I happened to be 'watching' The Charlie Brown Christmas Special the other night. Well, I was actually trying to put together an end table in an "I'm-an-empowered-woman-don't-need-a-man" kind of way, and the Charlie Brown Christmas Special happened to come on TV.

I recalled how much I disliked the Charlie Brown special growing up. I just found it boring. Although I kinda appreciated Snoopy's individualism. But I digress... I was stuck on the floor away from the remote, which at my age, means making a 12-point turn to get into an upright position. So, I listened.

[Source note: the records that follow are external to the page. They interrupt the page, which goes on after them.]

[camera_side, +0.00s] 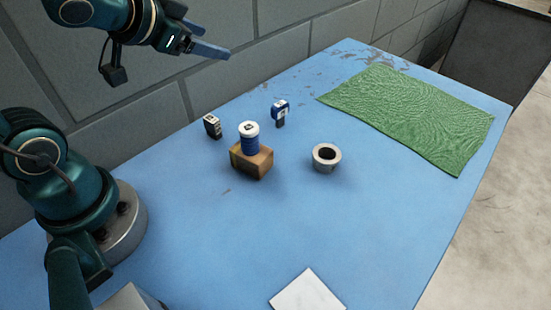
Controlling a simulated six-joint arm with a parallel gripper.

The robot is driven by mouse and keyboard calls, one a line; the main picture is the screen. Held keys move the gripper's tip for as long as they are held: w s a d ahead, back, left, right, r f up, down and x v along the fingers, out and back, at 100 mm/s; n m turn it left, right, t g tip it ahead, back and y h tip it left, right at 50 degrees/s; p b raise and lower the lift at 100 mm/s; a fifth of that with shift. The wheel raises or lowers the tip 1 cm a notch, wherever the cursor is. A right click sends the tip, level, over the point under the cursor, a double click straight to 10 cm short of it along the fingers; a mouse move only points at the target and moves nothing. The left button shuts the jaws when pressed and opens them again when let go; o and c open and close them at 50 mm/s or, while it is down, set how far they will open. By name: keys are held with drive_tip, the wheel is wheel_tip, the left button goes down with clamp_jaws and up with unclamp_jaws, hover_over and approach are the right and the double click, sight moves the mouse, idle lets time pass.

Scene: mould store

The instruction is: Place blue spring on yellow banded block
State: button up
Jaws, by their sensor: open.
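The blue spring (249,143), an upright blue cylinder with a white top, stands on a tan-yellow block (252,165) near the middle of the blue table. It looks upright and rests on the block's top face. I cannot make out clear bands on the block. My gripper (222,52) is at the upper left of the view, high above the table and well apart from the spring and the block. It is open, and nothing shows between its fingers.
A small black object with a light top (212,126) stands behind the block. A green cloth (415,115) covers the far right; a white sheet (307,292) lies in front.

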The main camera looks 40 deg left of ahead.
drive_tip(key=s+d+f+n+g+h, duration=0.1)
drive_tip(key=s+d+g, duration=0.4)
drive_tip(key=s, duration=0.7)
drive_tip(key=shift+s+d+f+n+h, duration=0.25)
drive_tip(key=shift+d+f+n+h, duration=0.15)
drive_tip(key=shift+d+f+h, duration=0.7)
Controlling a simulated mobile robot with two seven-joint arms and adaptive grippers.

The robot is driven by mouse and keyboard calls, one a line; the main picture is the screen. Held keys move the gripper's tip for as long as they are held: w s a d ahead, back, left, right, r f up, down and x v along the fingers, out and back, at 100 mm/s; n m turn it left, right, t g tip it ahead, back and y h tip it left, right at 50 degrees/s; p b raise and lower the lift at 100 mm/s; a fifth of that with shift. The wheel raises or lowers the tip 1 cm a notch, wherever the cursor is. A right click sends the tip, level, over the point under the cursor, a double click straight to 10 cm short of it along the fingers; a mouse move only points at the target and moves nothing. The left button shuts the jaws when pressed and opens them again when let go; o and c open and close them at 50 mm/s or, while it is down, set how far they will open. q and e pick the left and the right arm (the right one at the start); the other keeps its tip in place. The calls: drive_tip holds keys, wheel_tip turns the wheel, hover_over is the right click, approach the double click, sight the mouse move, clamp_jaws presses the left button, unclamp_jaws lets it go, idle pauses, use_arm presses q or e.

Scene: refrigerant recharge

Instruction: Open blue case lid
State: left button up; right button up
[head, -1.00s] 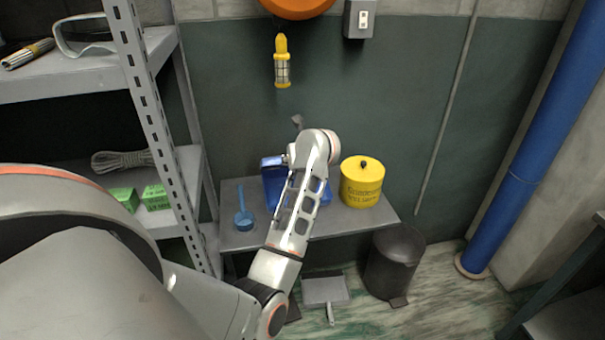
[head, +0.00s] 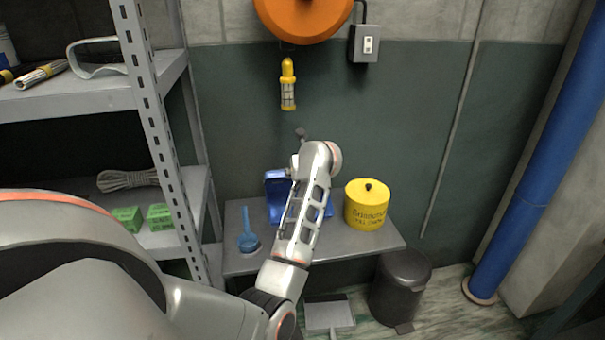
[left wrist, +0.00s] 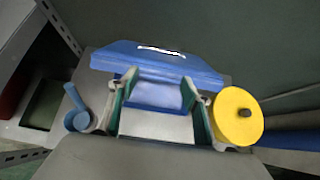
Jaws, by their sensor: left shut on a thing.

Hearing the story unfold, trapped in a pseudo-gymnast position—as I tried to insert wood dowels and screw in camboltsI thought "OMG! I'm Charlie Brown and always have been!" Duh! (Insert audible forehead slap here). I know, I can be late to the party, a lot.

Charlie says things like, "I think there must be something wrong with me. I just don’t understand Christmas, I guess. I might be getting presents and sending Christmas cards and decorating trees and all that, but I’m still not happy. I don’t feel the way I’m supposed to feel".

Or... "Nobody sent me a Christmas card today. I know nobody likes me. Why do we have to have a holiday season to emphasize it?"

Charlie Brown's anxiety, insecurities and overall neuroses is actually relatable.

Hmmm... maybe this is one of those mirror experiences. Maybe Charlie Brown had been mirroring my own lack of self-worth and insecurities all these years and that's why I disliked him! This is definitely worth consideration. I found myself suddenly exploring the Self and the psychology behind Charlie Brown and the Gang.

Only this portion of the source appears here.